Lawn art enhances a garden, adding a sense of whimsy to nature's beauty. One very popular design is metal silhouettes of animals. Perhaps animal art is popular because we naturally expect to see a rabbit hopping through a garden or some other curious and busy creature. By adding statues and silhouettes, we complete the expected garden image by adding in permanent animal residents.
Things You'll Need
Pre-made stencil or sheet of butcher paper
Silver or black marker
Sheet of 1/8 to 3/8-inch thick steel
Welding goggles or welding helmet
Heavy, long-sleeved shirt
Rectangular base of 1/2-inch (or thicker) steel
Creating Animal Silhouettes
Select a stencil or create a paper pattern, employing your own artistic skills. Pick an animal with an easily recognizable shape, such as a rabbit or cat or horse. Draw the outline of the desired animal on butcher paper and cut it out with scissors. This "paper-doll" animal pattern is the shape your metal silhouette will be.
Place loops of masking tape on the back of the pattern and place it on the 1/8 to 3/8 inch thick sheet of steel. Using a marker (silver on dark metal and black on a light colored metal) mark the stencil mark the pattern onto the metal.
Cut out the shape, using a plasma cutter. Clip the plasma cutter's grounding clamp to a point inside the silhouette area so a ground will be maintained throughout the cut. Be sure to work over a large, open, non-flammable area while you are cutting to avoid any blown slag starting a fire. Let the metal edges cool before handling. Deburr or file cut edges to avoid injuries.

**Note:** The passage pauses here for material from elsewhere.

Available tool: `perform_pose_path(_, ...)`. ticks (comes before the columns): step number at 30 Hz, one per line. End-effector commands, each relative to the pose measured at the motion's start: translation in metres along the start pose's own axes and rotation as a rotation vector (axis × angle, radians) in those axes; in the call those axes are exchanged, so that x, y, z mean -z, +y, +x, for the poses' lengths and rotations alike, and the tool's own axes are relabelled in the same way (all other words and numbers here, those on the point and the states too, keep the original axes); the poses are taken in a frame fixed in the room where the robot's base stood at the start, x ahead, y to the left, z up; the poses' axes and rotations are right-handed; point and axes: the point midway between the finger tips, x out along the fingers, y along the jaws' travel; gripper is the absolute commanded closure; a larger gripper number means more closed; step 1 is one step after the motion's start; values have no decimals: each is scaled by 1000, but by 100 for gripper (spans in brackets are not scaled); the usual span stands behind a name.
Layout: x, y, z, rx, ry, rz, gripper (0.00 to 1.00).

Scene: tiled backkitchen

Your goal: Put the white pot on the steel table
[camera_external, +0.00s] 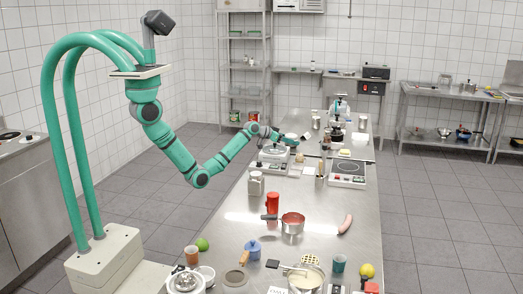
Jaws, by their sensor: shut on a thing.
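My arm reaches from the left over the long steel table (225,215), and my gripper (300,137) is above its middle-far part. The gripper is small in the view and its fingers are hard to make out. It is shut on a small pale thing at its tip, which looks like the white pot (307,135). Whether the pot touches anything beneath is too small to tell. Just below and left of the gripper, a white round item (275,150) sits on an appliance on the table.
Closer are a red pot (292,222), a red canister (272,203) and a sausage (345,224). The near end is crowded. Bare steel shows around the table's middle. Shelves (245,70) stand behind.

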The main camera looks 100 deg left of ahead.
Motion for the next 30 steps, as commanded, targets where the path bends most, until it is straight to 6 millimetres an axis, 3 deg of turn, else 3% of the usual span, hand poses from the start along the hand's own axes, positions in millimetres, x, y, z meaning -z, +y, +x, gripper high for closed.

Make a base from the 1/2 inch (or thicker) piece of steel. Following all safety guidelines, use the plasma cutter to cut the metal to the appropriate dimensions. To calculate the dimensions, measure horizontally across the silhouette at its widest part. The base length should be two-thirds again of that measurement. While the base width will vary, about 1 foot should give most silhouette's enough stability. .
Use the plasma cutter to cut details, such as lines, holes or other cut-out openings. Be artistic. Cut holes for the eyes, but give them shape to create personality and realism; so rather than using ordinary round holes, use pointed ovals, or crescent moon shapes. A curved line can indicate the curve of an animal's haunches. It can add definition to the ears. As well, curlicues or stars in the animal's body can add whimsy.
Weld the silhouette to the base, centering the cut out. Attach the arc welder's grounding clamp to the heavier base plate. If using a gas-flux welder, be sure to weld in an area of still air to prevent the argon gas from being blown away from the weld point. Loop (or stitch) your weld from the heavier base plate up to the silhouette form, keeping the longer dwell time of your fire on the heavier metal to prevent burn-thru. Make sure the silhouette is welded perpendicular to the base.
So when designing a pattern, remember it is only the impression of that animal you require--not every minute detail. Simple shapes will be easier to manage.
The taller the silhouette, the wider the base needs to be to maintain stability. If you are planning a tall silhouette, consider using a thicker piece of steel for the base. Silhouette shapes with wider bases are sturdier. For example, a rabbit sitting on its haunches offers a wide base, whereas a standing horse offers only two or four relatively narrow contact points with the base.
Instead of using a base, cut out your silhouette with one or more pointed "stakes" at the bottom. For this design, include the "stakes" when first drawing your silhouette onto the metal. When finished, you'll simply plunge the pointed ends into the ground. The number of pointed ends necessary depends on the overall size—a small rabbit might only require one but a large raccoon might need two.
Follow all manufacturer's guidelines and instructions when using your plasma cutter and arc welder.
If you are not already practiced at using an arc welder or plasma cutter, find someone who can teach you how to use them first. Then practice with simpler cuts before cutting out complex shapes.